● What you will do: Provide an exact copy of the data, excluding the images.

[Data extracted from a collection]
►
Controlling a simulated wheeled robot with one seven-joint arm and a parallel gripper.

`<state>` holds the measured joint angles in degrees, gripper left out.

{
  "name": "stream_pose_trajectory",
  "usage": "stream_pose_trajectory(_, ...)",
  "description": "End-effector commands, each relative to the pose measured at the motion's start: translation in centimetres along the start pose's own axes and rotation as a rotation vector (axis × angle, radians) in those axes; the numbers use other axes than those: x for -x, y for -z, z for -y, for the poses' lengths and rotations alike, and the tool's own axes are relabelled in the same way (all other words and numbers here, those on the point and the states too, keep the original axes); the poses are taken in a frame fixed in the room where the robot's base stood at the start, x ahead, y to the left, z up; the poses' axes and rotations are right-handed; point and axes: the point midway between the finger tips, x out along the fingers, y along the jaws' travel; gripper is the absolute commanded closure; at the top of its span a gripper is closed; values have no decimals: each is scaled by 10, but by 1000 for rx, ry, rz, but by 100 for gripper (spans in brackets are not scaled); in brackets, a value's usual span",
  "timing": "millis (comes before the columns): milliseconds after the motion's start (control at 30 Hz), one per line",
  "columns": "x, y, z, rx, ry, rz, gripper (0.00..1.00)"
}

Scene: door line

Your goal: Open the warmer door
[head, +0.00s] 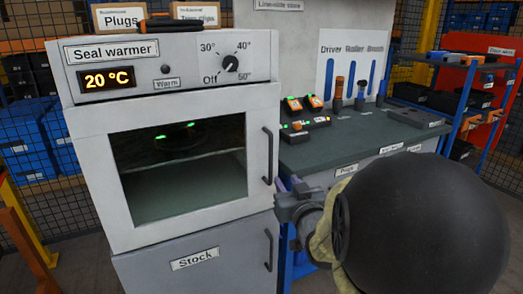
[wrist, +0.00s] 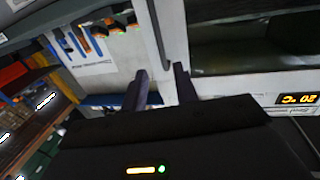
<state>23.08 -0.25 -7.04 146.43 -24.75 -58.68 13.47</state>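The seal warmer (head: 160,100) stands at the left, its door (head: 90,165) shut, with a glass window and a dark vertical handle (head: 267,155) on the door's right side. My gripper (head: 283,186) is just right of the handle's lower end, partly hidden by my own arm. In the wrist view my gripper (wrist: 161,72) has its two fingers apart and nothing held. The handle (wrist: 160,35) shows there as a dark bar ending near the gap between the fingertips. I cannot tell whether it lies between them or beyond, or whether they touch.
A grey stock cabinet (head: 205,270) with its own handle is below the warmer. A green-topped bench (head: 350,140) with tools and devices stands to the right. A blue and red rack (head: 480,85) is at the far right. A yellow post (head: 25,220) stands at the left.

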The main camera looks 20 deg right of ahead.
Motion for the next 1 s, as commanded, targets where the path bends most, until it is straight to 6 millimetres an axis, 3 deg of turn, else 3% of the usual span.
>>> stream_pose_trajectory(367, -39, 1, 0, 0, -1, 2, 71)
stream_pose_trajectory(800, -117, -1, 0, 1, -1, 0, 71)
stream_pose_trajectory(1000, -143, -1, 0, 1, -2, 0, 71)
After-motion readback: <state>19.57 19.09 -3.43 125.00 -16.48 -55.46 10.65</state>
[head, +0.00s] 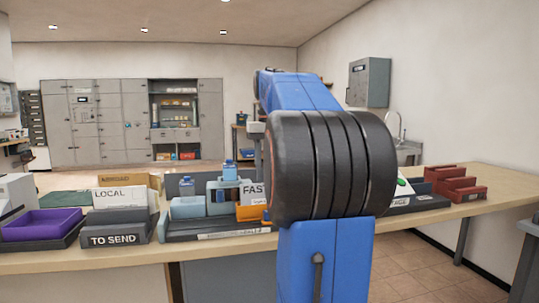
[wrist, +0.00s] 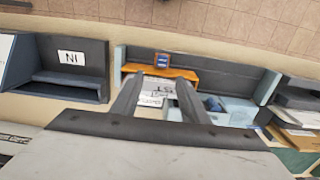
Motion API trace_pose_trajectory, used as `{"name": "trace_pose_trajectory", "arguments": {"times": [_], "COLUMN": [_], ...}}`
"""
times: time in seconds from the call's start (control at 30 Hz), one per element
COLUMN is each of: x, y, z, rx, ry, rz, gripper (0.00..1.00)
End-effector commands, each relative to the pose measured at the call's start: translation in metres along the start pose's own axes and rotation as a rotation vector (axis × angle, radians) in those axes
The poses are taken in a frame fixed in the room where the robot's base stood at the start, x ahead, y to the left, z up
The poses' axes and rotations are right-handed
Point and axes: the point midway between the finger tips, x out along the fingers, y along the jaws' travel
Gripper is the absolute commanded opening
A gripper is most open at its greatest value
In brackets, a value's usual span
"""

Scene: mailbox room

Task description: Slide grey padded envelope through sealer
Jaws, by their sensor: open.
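My gripper (wrist: 158,82) is open in the wrist view, with its fingers pointing down over the counter. White cards or packets with printing (wrist: 154,92) show between and beyond the fingers, beside an orange holder (wrist: 190,76); I see no grip on them. In the head view my arm hides the gripper. I cannot clearly pick out the grey padded envelope in either view. A light blue device (head: 222,188) stands on the long tray in the head view; I cannot tell whether it is the sealer.
The counter (head: 120,262) holds a purple tray (head: 42,224), a "TO SEND" tray (head: 113,239) with a LOCAL card, and red trays (head: 461,190) at the right. A dark tray marked "IN" (wrist: 70,76) is at the wrist view's left. Grey lockers (head: 95,122) stand far back.

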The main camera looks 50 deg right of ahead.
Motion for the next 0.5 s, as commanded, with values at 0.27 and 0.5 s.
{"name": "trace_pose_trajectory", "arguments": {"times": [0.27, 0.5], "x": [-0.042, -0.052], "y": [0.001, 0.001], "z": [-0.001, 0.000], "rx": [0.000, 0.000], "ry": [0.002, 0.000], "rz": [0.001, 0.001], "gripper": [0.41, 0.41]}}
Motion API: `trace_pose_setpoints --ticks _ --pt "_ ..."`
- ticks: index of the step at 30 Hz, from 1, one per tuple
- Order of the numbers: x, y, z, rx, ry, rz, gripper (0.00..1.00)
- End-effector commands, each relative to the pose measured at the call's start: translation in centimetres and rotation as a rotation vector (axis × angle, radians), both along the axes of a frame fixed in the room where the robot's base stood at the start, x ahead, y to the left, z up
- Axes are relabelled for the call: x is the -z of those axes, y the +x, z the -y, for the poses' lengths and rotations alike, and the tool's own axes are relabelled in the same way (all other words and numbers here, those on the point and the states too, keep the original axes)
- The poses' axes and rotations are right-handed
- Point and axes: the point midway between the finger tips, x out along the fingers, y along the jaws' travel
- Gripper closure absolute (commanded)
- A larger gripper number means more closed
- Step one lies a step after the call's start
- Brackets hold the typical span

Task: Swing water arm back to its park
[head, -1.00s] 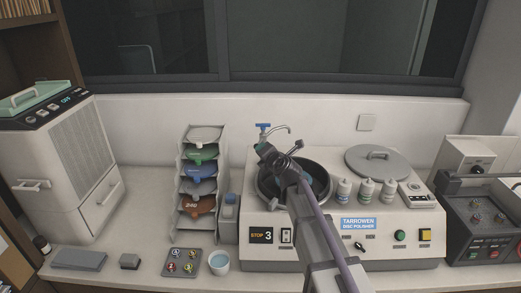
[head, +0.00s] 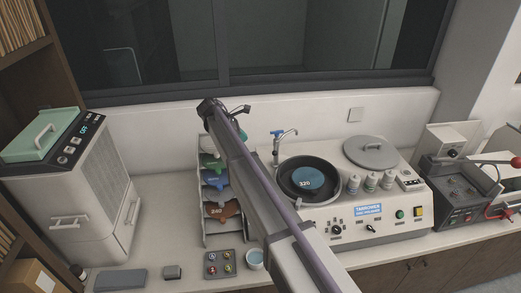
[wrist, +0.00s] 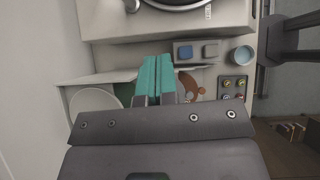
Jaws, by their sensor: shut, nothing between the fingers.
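The water arm (head: 285,137) is a slim metal tap with a blue top. In the head view it stands at the back left of the disc polisher (head: 405,215), and its curved spout points right, behind the bowl. I cannot tell whether the spout tip is over the bowl. The black bowl (head: 310,197) holds a blue disc marked 320 (head: 307,178). My gripper's teal fingers (wrist: 158,60) are pressed together and empty in the wrist view, over the disc rack area. They are apart from the water arm.
The disc rack (head: 203,228) with coloured discs stands left of the polisher, partly behind my arm. A cup (head: 255,260) and button pad (head: 219,264) are in front. Bottles (head: 371,180) and a round lid (head: 370,151) sit on the polisher. Counter space is clear left of the rack.

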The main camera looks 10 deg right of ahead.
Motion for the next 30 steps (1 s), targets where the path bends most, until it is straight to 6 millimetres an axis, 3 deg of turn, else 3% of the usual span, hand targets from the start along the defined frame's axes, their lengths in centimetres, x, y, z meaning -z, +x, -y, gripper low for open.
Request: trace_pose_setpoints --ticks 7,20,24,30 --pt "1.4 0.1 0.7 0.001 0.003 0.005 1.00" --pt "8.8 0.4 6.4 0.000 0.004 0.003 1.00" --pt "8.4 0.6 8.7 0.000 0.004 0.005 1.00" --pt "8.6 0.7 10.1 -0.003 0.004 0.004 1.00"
◄
● Correct response:
Controlling a simulated wheeled robot with one seven-joint arm and a parallel gripper.

`<state>` holds the measured joint angles in degrees, gripper left out.

{
  "name": "stream_pose_trajectory",
  "usage": "stream_pose_trajectory(_, ...)",
  "description": "End-effector commands, each relative to the pose measured at the motion's start: translation in centimetres along the start pose's own axes and rotation as a rotation vector (axis × angle, radians) in those axes; the numbers use other axes than those: x for -x, y for -z, z for -y, for the poses' lengths and rotations alike, and the tool's own axes are relabelled in the same way (all other words and numbers here, those on the point and the states too, keep the original axes); the poses are taken in a frame fixed in the room where the robot's base stood at the start, x ahead, y to the left, z up; the poses' axes and rotations are right-handed; point and axes: the point midway between the finger tips, x out along the fingers, y along the jaws' travel; gripper is the absolute commanded closure; at the top of its span a gripper is closed; values have no decimals: each is scaled by 10, but by 1000 for rx, ry, rz, but by 100 for gripper (spans in brackets are not scaled); in brackets, a value's usual span",
  "timing": "millis (comes before the columns): milliseconds after the motion's start (control at 30 Hz), one per line",
  "columns": "x, y, z, rx, ry, rz, gripper (0.00..1.00)"
}

Scene: door line

Your goal: Open the warmer door
[head, +0.00s] 
[wrist, +0.00s] 
<state>23.08 -0.25 -7.04 146.43 -24.75 -58.68 13.47</state>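The seal warmer (head: 160,100) stands at the left, its door (head: 90,165) shut, with a glass window and a dark vertical handle (head: 267,155) on the door's right side. My gripper (head: 283,186) is just right of the handle's lower end, partly hidden by my own arm. In the wrist view my gripper (wrist: 161,72) has its two fingers apart and nothing held. The handle (wrist: 160,35) shows there as a dark bar ending near the gap between the fingertips. I cannot tell whether it lies between them or beyond, or whether they touch.
A grey stock cabinet (head: 205,270) with its own handle is below the warmer. A green-topped bench (head: 350,140) with tools and devices stands to the right. A blue and red rack (head: 480,85) is at the far right. A yellow post (head: 25,220) stands at the left.

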The main camera looks 20 deg right of ahead.
Motion for the next 1 s, as commanded, targets where the path bends most, until it is straight to 6 millimetres an axis, 3 deg of turn, else 3% of the usual span.
>>> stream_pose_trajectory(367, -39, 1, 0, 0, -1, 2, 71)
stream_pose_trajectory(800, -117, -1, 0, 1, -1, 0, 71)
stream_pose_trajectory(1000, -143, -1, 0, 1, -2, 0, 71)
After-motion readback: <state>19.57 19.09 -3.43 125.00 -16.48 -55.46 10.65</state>
[head, +0.00s] 
[wrist, +0.00s] 
Motion API trace_pose_trajectory, used as `{"name": "trace_pose_trajectory", "arguments": {"times": [_], "COLUMN": [_], ...}}`
"""
times: time in seconds from the call's start (control at 30 Hz), one per element
COLUMN is each of: x, y, z, rx, ry, rz, gripper (0.00..1.00)
End-effector commands, each relative to the pose measured at the call's start: translation in metres along the start pose's own axes and rotation as a rotation vector (axis × angle, radians) in those axes
The poses are taken in a frame fixed in the room where the robot's base stood at the start, x ahead, y to the left, z up
The poses' axes and rotations are right-handed
Point and axes: the point midway between the finger tips, x out along the fingers, y along the jaws' travel
Gripper is the absolute commanded opening
A gripper is most open at its greatest value
In brackets, a value's usual span
"""

Scene: mailbox room

Task description: Slide grey padded envelope through sealer
Jaws, by their sensor: open.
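My gripper (wrist: 158,82) is open in the wrist view, with its fingers pointing down over the counter. White cards or packets with printing (wrist: 154,92) show between and beyond the fingers, beside an orange holder (wrist: 190,76); I see no grip on them. In the head view my arm hides the gripper. I cannot clearly pick out the grey padded envelope in either view. A light blue device (head: 222,188) stands on the long tray in the head view; I cannot tell whether it is the sealer.
The counter (head: 120,262) holds a purple tray (head: 42,224), a "TO SEND" tray (head: 113,239) with a LOCAL card, and red trays (head: 461,190) at the right. A dark tray marked "IN" (wrist: 70,76) is at the wrist view's left. Grey lockers (head: 95,122) stand far back.

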The main camera looks 50 deg right of ahead.
Motion for the next 0.5 s, as commanded, with values at 0.27 and 0.5 s.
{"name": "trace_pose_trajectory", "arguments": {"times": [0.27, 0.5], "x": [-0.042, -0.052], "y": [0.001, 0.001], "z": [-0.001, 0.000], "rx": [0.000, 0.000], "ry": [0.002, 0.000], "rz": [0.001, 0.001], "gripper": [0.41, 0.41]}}
Motion API: `trace_pose_setpoints --ticks _ --pt "_ ..."`
- ticks: index of the step at 30 Hz, from 1, one per tuple
- Order of the numbers: x, y, z, rx, ry, rz, gripper (0.00..1.00)
- End-effector commands, each relative to the pose measured at the call's start: translation in centimetres and rotation as a rotation vector (axis × angle, radians), both along the axes of a frame fixed in the room where the robot's base stood at the start, x ahead, y to the left, z up
- Axes are relabelled for the call: x is the -z of those axes, y the +x, z the -y, for the poses' lengths and rotations alike, and the tool's own axes are relabelled in the same way (all other words and numbers here, those on the point and the states too, keep the original axes)
- The poses' axes and rotations are right-handed
- Point and axes: the point midway between the finger tips, x out along the fingers, y along the jaws' travel
- Gripper closure absolute (commanded)
- A larger gripper number means more closed
- Step one lies a step after the call's start
- Brackets hold the typical span

Task: Swing water arm back to its park
[head, -1.00s] 
[head, +0.00s] 
[wrist, +0.00s] 
Jaws, by their sensor: shut, nothing between the fingers.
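The water arm (head: 285,137) is a slim metal tap with a blue top. In the head view it stands at the back left of the disc polisher (head: 405,215), and its curved spout points right, behind the bowl. I cannot tell whether the spout tip is over the bowl. The black bowl (head: 310,197) holds a blue disc marked 320 (head: 307,178). My gripper's teal fingers (wrist: 158,60) are pressed together and empty in the wrist view, over the disc rack area. They are apart from the water arm.
The disc rack (head: 203,228) with coloured discs stands left of the polisher, partly behind my arm. A cup (head: 255,260) and button pad (head: 219,264) are in front. Bottles (head: 371,180) and a round lid (head: 370,151) sit on the polisher. Counter space is clear left of the rack.

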The main camera looks 10 deg right of ahead.
Motion for the next 30 steps (1 s), targets where the path bends most, until it is straight to 6 millimetres an axis, 3 deg of turn, else 3% of the usual span, hand targets from the start along the defined frame's axes, their lengths in centimetres, x, y, z meaning -z, +x, -y, gripper low for open.
Request: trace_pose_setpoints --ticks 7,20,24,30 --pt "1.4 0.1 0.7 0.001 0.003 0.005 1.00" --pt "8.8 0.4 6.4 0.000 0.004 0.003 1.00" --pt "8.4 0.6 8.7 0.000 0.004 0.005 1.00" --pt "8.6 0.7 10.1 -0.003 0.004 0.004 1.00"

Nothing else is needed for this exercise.